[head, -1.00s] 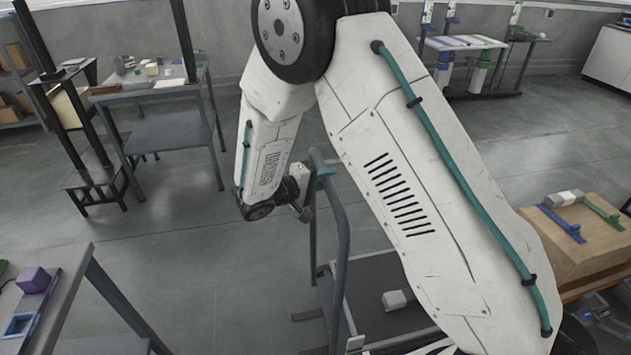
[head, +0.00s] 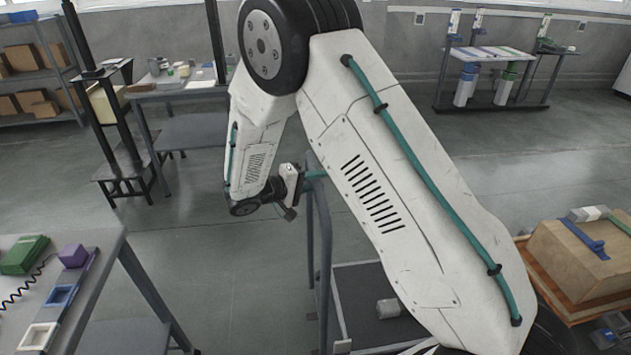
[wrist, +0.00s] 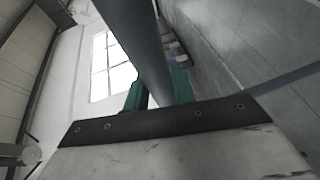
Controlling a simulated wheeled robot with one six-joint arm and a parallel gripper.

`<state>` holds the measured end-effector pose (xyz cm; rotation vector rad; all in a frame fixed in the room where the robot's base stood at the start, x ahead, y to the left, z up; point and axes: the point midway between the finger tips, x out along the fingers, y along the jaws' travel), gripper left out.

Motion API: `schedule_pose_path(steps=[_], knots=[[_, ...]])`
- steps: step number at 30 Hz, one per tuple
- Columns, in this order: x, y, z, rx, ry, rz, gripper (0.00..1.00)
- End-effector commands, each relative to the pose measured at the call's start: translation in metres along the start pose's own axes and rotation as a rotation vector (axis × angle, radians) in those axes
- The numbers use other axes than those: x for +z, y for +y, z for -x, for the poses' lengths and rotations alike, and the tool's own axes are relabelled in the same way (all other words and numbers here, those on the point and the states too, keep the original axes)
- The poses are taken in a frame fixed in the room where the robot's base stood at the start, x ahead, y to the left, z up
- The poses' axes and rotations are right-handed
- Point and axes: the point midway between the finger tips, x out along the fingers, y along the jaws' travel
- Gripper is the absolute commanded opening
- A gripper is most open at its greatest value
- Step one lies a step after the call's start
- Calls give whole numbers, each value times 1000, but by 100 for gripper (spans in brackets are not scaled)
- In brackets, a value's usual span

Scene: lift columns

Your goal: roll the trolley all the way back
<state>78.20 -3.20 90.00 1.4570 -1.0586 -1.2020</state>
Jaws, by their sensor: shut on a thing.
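The trolley has a dark grey tubular handle frame (head: 326,245) and a low dark deck (head: 362,290), seen in the head view below and behind my arm. A small whitish cylinder (head: 390,307) lies on the deck. My gripper (head: 314,175) is at the top of the handle, its teal fingers closed around the bar. In the wrist view the grey handle bar (wrist: 143,45) runs between the teal fingers of my gripper (wrist: 158,95). My arm hides much of the trolley's right side.
A grey workbench (head: 95,290) with a green box (head: 25,255) and a purple block (head: 73,256) stands at the near left. Open floor (head: 195,255) lies left of the trolley.

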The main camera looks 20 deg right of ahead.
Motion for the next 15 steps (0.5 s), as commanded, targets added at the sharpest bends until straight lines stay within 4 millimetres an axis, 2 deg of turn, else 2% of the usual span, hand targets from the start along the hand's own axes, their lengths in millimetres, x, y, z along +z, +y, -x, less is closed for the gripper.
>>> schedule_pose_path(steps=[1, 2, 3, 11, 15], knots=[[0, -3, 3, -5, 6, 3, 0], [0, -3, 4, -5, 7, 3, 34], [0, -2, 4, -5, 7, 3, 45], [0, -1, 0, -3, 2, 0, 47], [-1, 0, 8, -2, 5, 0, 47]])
# # # # # # #
_WORK TO COMPLETE_. Copy only this span: the line that contains "Motion for the", the last line, and every line between them.

_CORRECT RESPONSE_.
Motion for the next 15 steps (0.5 s), as commanded, targets added at the sharpest bends until straight lines stay within 4 millimetres an axis, 2 deg of turn, else 2% of the usual span, hand targets from the start along the hand's own axes, their lengths in millimetres, x, y, z along +z, +y, -x, less is closed for the gripper.
>>> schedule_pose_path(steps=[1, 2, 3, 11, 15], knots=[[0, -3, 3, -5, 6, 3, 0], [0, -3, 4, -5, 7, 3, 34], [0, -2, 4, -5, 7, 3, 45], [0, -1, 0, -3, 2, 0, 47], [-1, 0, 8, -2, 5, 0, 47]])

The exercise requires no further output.